Charge-transfer Induced Isomerization Of DCNQI On Cu(100)

Abstract

Cis-trans isomerization reactions have been recently proposed as models for the action of molecular-scale switches. Molecules like azobenzene derivatives have thus been deposited on solid surfaces and the isomerization reaction has been induced by external influences such as the tunneling current of an STM or light irradiation. Although the catalytic action of the surface on such reactions is amply acknowledged in previous works, understanding the exact mechanism of such reactions still requires further studies. Moreover, the effect of temperature on such reaction has not been studied at any extent. Here we show STM and DFT results on the thermally-controlled isomerization of the DCNQI molecules adsorbed on Cu(100).
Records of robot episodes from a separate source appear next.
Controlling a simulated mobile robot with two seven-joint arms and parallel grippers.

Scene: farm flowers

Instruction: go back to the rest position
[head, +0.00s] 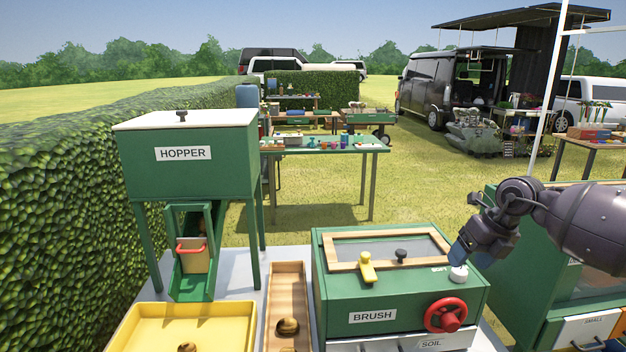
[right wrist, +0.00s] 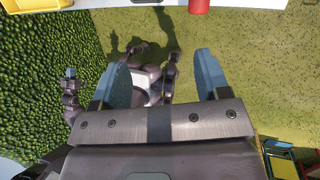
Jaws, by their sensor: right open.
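My right gripper (head: 462,254) is at the right in the head view, above the right end of the green BRUSH box (head: 398,297), by the white knob (head: 459,273). Whether it touches the knob cannot be told there. In the right wrist view my right gripper (right wrist: 162,82) has its two blue fingers wide apart with nothing held between them. My left gripper (right wrist: 70,74) seems to show small at the left of the right wrist view; its jaws are too small to judge. It is not in the head view.
The green HOPPER (head: 186,165) stands at the left, with a yellow tray (head: 150,311) in front. A wooden trough (head: 286,285) holds round brown items. The red handwheel (head: 445,315) is on the BRUSH box front. A green cabinet (head: 540,300) stands at the right. A hedge (head: 60,200) borders the left.

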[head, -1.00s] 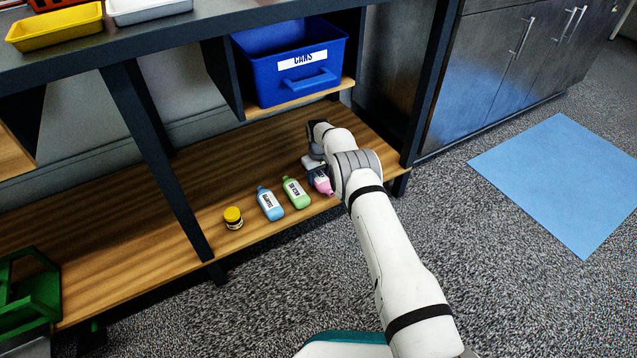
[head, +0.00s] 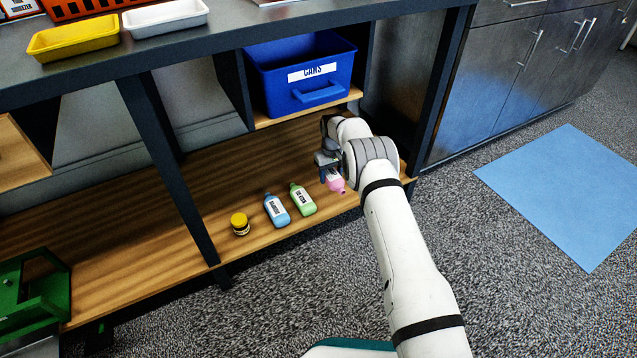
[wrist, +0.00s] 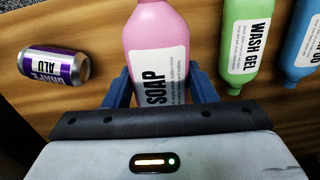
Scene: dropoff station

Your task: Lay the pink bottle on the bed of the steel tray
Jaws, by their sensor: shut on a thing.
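The pink bottle (head: 336,184), labelled SOAP, is at the right end of the lower wooden shelf, partly hidden by my gripper (head: 328,172). In the wrist view the pink bottle (wrist: 155,30) lies between the two blue fingers of my gripper (wrist: 158,88), which is shut on it around the label. Whether the bottle touches the shelf cannot be told. No steel tray can be made out for certain; a white tray (head: 165,18) stands on the worktop at the upper left.
A green wash gel bottle (head: 303,199), a blue bottle (head: 277,210) and a yellow-lidded jar (head: 240,224) are left of my gripper. A purple-and-silver can (wrist: 55,67) lies nearby. The blue CANS bin (head: 305,90) sits above; a dark post (head: 170,165) divides the shelf.

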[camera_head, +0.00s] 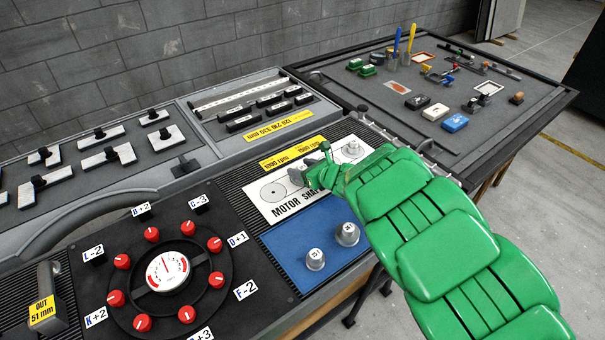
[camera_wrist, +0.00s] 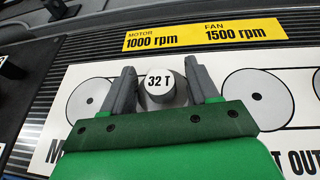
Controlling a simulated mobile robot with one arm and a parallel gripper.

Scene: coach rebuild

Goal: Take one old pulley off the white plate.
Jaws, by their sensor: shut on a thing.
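The white plate (camera_head: 258,202) lies on the dark ribbed bench top, with printed circles and the words MOTOR SHAF, the rest hidden by my arm. My gripper (camera_head: 320,172) is over the middle of the plate. In the wrist view my gripper (camera_wrist: 159,68) is shut on a grey pulley (camera_wrist: 158,82) with a white top marked 32 T, one finger on each side. The pulley is between two printed circles; I cannot tell whether it touches the plate. In the head view it is hidden by the gripper. Another grey pulley (camera_head: 352,148) stands at the plate's right end.
A blue mat (camera_head: 285,243) in front of the plate holds two pulleys (camera_head: 315,258) and (camera_head: 347,234). A dial panel (camera_head: 168,270) with red knobs is at left. Yellow rpm labels (camera_wrist: 205,33) are behind the plate. A table of small parts (camera_head: 440,70) stands at the back right.

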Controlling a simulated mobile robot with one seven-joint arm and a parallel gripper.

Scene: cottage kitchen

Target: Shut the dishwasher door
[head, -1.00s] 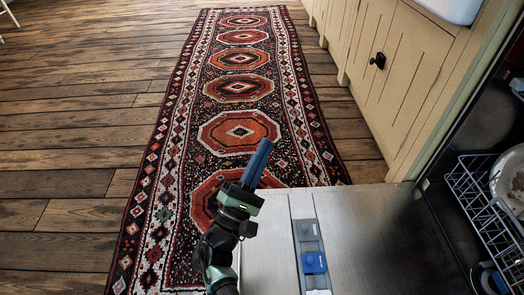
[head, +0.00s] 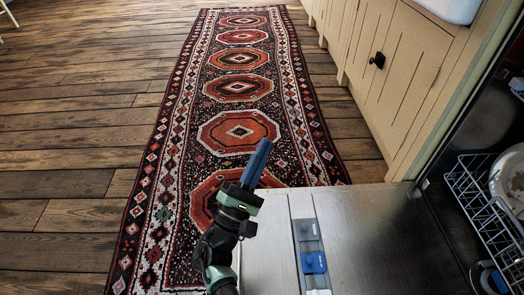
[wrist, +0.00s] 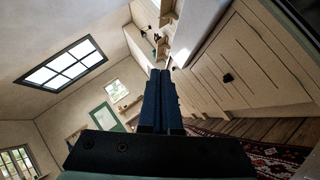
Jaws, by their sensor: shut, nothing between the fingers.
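The dishwasher door (head: 369,240) lies folded down, open, at the bottom right of the head view. Its grey inner face is up, with a detergent dispenser (head: 313,262) set in it. The dishwasher's dark cavity is at the right edge, with a wire rack (head: 478,204) inside. My gripper (head: 260,158) is shut and empty, over the rug just left of the door's far left corner in the head view. The blue fingers also show in the wrist view (wrist: 161,90), pressed together and pointing away. Whether my gripper touches the door cannot be told; they look apart.
A patterned runner rug (head: 239,99) lies on the wooden floor (head: 70,150). Cream cabinets (head: 408,85) with a black knob line the right side. A plate (head: 510,178) sits in the rack. The floor left of the rug is clear.

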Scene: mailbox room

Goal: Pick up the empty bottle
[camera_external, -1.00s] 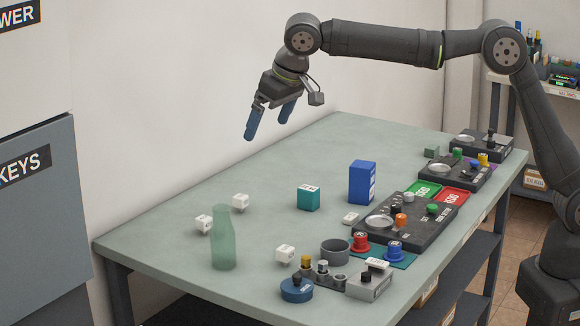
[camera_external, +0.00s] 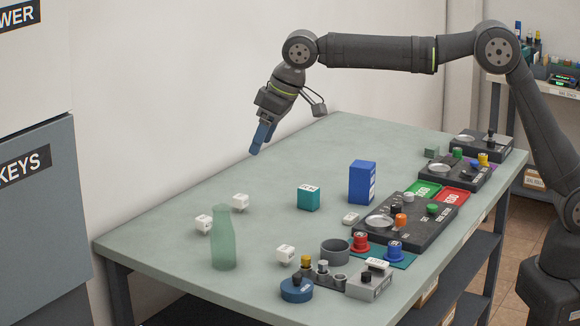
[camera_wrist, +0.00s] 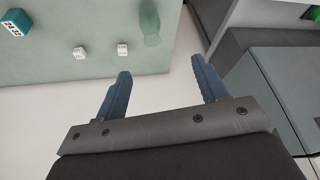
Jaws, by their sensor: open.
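The empty bottle (camera_external: 223,241) is a translucent green bottle standing upright on the near left part of the table. It also shows at the top of the wrist view (camera_wrist: 150,22). My gripper (camera_external: 259,143) is above the far left side of the table, up and to the right of the bottle in the external view and well apart from it. In the wrist view my gripper (camera_wrist: 160,82) has its two blue fingers spread with nothing between them. In the external view the fingers overlap, so the gap is hidden there.
Two white cubes (camera_external: 204,223) (camera_external: 240,201) stand close to the bottle, and another white cube (camera_external: 285,254) is to its right. A teal box (camera_external: 308,198), a blue box (camera_external: 362,182) and control panels (camera_external: 418,222) lie farther right. A wall runs along the table's left side.

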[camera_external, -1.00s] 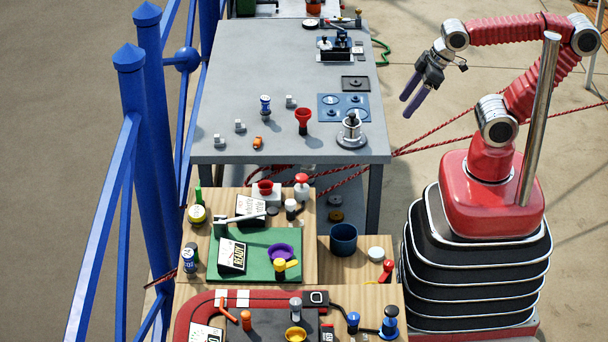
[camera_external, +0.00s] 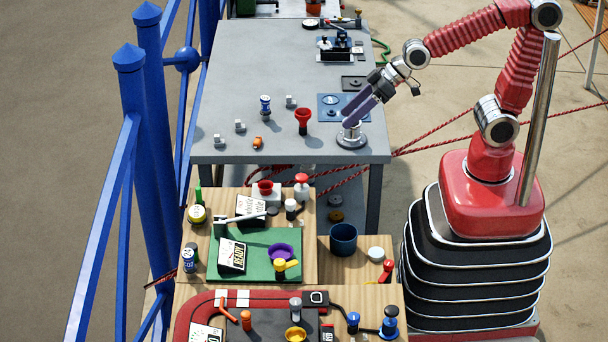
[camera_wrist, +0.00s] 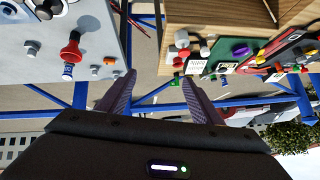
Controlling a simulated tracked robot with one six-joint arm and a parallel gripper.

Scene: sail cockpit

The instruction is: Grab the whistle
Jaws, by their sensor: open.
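A small orange object (camera_external: 257,142), which looks like the whistle, lies near the front edge of the grey table. It also shows in the wrist view (camera_wrist: 109,60), left of my fingers. My gripper (camera_external: 346,117) is open and empty, with its two purple fingers pointing left over the right part of the table. They are well right of the orange object and apart from it. In the wrist view my gripper (camera_wrist: 158,77) has a wide gap between its fingers. The fingers partly hide a metal-topped piece and a blue plate (camera_external: 327,99) on the table.
A red funnel-shaped cup (camera_external: 303,115) stands between my gripper and the orange object. Small grey blocks (camera_external: 219,140) lie to the left. Blue railings (camera_external: 150,140) run along the left side.

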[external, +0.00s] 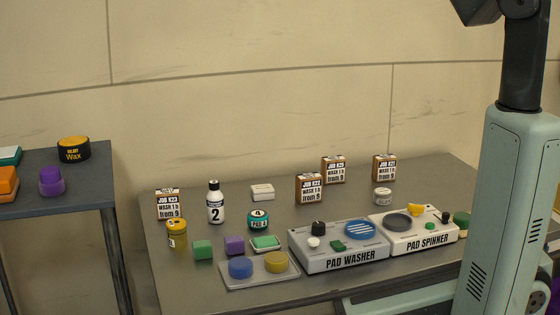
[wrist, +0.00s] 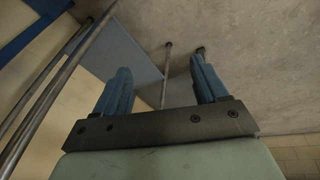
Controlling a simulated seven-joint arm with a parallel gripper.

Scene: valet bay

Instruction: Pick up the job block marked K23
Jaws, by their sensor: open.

Depending on the substrate temperature two different molecular arrangements are observed, along with two different appearances of the molecules in STM images. Comparison with DFT calculations shows that whereas the low-temperature phase is consistent with a trans-geometry of the cyano groups with respect to the molecular axis, at higher temperatures such arrangement is formed exclusively with cis-isomers. The transition temperature, -30°C, is too low for the molecule in the neutral form to undergo such cis-trans isomerization, and thus a catalytic effect of the substrate must exist. Based on our experimental results and theoretical calculations we attribute such catalytic effect to charge-transfer from the metal to the molecule along with a strong bonding between the cyano groups and the copper atoms of the substrate. Charge-transfer lowers the cis-trans isomerization barrier in two synergistic ways. First it aromatizes the quinoid ring into a benzene ring, enabling a freer rotation of the cyano groups with respect to the molecular axis. Second, such easier rotation leads to an enhanced interaction of the cyano groups with the copper atoms of the substrate that brings the two isomeric forms closer to each other than in the gas phase conformation.